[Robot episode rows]
━━━━━━

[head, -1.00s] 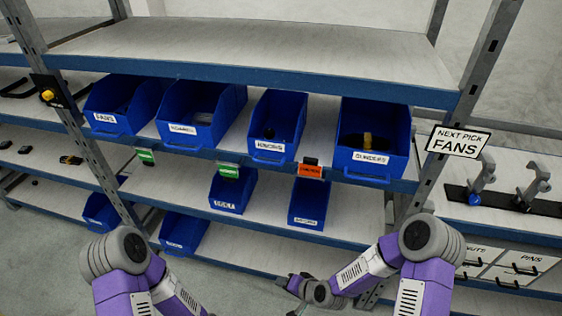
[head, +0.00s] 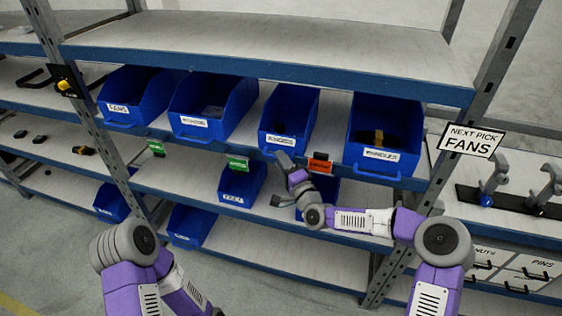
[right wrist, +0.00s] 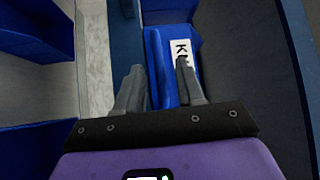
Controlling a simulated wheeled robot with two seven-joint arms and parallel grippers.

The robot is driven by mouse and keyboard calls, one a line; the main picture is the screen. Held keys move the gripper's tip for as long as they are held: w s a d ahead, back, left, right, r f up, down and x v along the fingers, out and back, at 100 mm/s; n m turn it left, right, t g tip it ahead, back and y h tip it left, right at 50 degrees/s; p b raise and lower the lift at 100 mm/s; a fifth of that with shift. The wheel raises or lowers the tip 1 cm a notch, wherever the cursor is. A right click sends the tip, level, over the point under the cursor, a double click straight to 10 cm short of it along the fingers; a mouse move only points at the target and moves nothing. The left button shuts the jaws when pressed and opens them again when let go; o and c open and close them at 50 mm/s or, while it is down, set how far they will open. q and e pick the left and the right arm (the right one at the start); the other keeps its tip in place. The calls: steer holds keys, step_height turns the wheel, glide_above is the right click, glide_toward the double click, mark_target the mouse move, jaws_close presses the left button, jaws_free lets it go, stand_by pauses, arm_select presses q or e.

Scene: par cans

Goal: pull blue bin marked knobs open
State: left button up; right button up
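The blue bin marked KNOBS (head: 272,128) sits in the upper row of bins, third from the left, with its front at the shelf edge. My right gripper (head: 285,160) is at its front, just below the label. In the right wrist view, its open fingers (right wrist: 160,64) stand on either side of the bin's blue front handle (right wrist: 162,75), with gaps showing. The white label, with a K readable, shows beyond the right finger, which partly covers it. Whether the fingers touch the handle I cannot tell. My left gripper is out of view; only its arm shows at lower left.
A FANS bin (head: 135,95) and another blue bin (head: 210,105) stand to the left, one more (head: 385,130) to the right. Below are smaller bins (head: 241,182), one partly behind my right arm. An orange tag (head: 319,163) hangs close to my right gripper. A rack post stands at right.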

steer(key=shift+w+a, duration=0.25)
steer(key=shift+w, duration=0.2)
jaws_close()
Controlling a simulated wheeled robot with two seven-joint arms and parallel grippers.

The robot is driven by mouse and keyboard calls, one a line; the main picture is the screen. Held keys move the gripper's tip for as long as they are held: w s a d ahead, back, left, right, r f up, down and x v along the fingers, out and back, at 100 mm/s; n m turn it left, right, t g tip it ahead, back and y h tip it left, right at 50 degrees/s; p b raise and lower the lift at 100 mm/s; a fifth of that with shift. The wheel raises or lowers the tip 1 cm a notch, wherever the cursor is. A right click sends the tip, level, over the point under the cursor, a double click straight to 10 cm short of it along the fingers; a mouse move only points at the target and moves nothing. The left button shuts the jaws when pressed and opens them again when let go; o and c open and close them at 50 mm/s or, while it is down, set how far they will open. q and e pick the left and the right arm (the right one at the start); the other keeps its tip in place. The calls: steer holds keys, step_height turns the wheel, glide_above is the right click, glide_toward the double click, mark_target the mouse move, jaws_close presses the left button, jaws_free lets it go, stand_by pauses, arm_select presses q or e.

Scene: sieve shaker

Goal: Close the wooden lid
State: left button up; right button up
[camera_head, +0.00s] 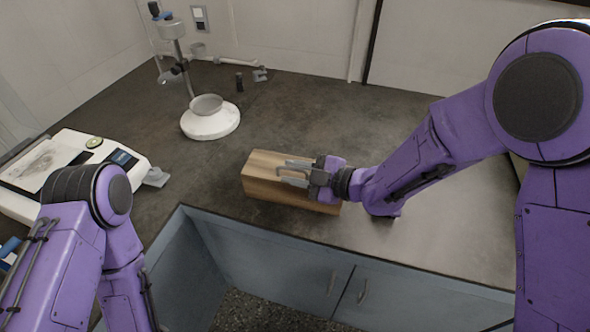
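A wooden box (263,192) stands near the front edge of the dark counter, at the middle of the view. Its wooden lid (266,160) lies on top and looks flat; I cannot tell whether a small gap remains under it. My right gripper (282,173) comes in from the right, over the top of the box. Its two fingers point left and are spread apart, with nothing seen between them. I cannot tell whether they touch the lid. The right part of the lid is hidden under the gripper. My left arm shows at the lower left, but its gripper is out of view.
A white device with a screen (122,158) stands at the left. Behind the box is a stand with a white round base (211,124) and a bowl (206,104). A small dark bottle (239,82) stands at the back. The counter (330,115) behind the box is clear.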

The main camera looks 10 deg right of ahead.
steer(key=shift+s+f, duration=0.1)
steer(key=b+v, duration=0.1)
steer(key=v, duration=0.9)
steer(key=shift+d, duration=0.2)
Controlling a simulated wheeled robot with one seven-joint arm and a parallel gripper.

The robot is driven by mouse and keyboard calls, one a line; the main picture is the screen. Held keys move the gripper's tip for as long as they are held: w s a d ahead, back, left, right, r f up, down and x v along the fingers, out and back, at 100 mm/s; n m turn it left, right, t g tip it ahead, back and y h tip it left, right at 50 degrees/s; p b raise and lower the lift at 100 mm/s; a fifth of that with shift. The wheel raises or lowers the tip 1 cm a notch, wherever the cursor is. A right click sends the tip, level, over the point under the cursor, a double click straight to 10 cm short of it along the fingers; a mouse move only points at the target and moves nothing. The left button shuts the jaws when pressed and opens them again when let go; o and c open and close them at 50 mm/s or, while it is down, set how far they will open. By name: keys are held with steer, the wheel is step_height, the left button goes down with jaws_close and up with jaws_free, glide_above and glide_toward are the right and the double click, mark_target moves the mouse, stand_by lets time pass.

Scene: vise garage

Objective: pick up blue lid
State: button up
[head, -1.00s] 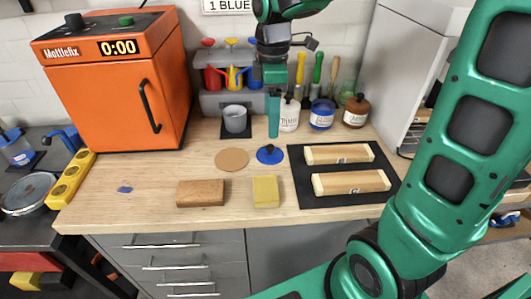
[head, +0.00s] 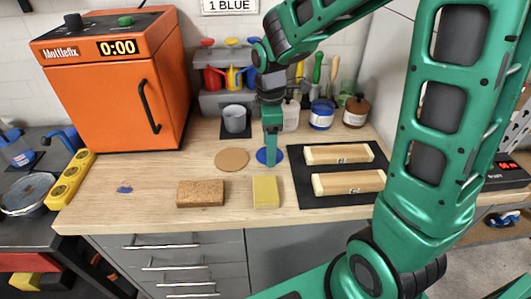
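The blue lid (head: 261,156) is a flat blue disc lying on the wooden workbench, between a round cork mat and a black mat. My gripper (head: 271,164) points straight down over the lid in the head view. Its green fingers cover the lid's middle and knob. I cannot tell whether the fingers touch the knob or how far apart they are.
A cork mat (head: 231,159) lies left of the lid and a yellow sponge (head: 265,192) in front. A black mat (head: 340,197) with two wooden bars lies right. Behind stand a grey cup (head: 235,120), a blue jar (head: 321,115) and a brown jar (head: 356,111). An orange oven (head: 103,95) stands left.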

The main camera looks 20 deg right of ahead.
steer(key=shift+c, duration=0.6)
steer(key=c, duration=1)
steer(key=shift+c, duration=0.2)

━━━━━━

◆ **What the task asks**
Which lines of the data include "Goal"? Copy each of them.

◆ **The output**
Goal: pull blue bin marked knobs open
Goal: Close the wooden lid

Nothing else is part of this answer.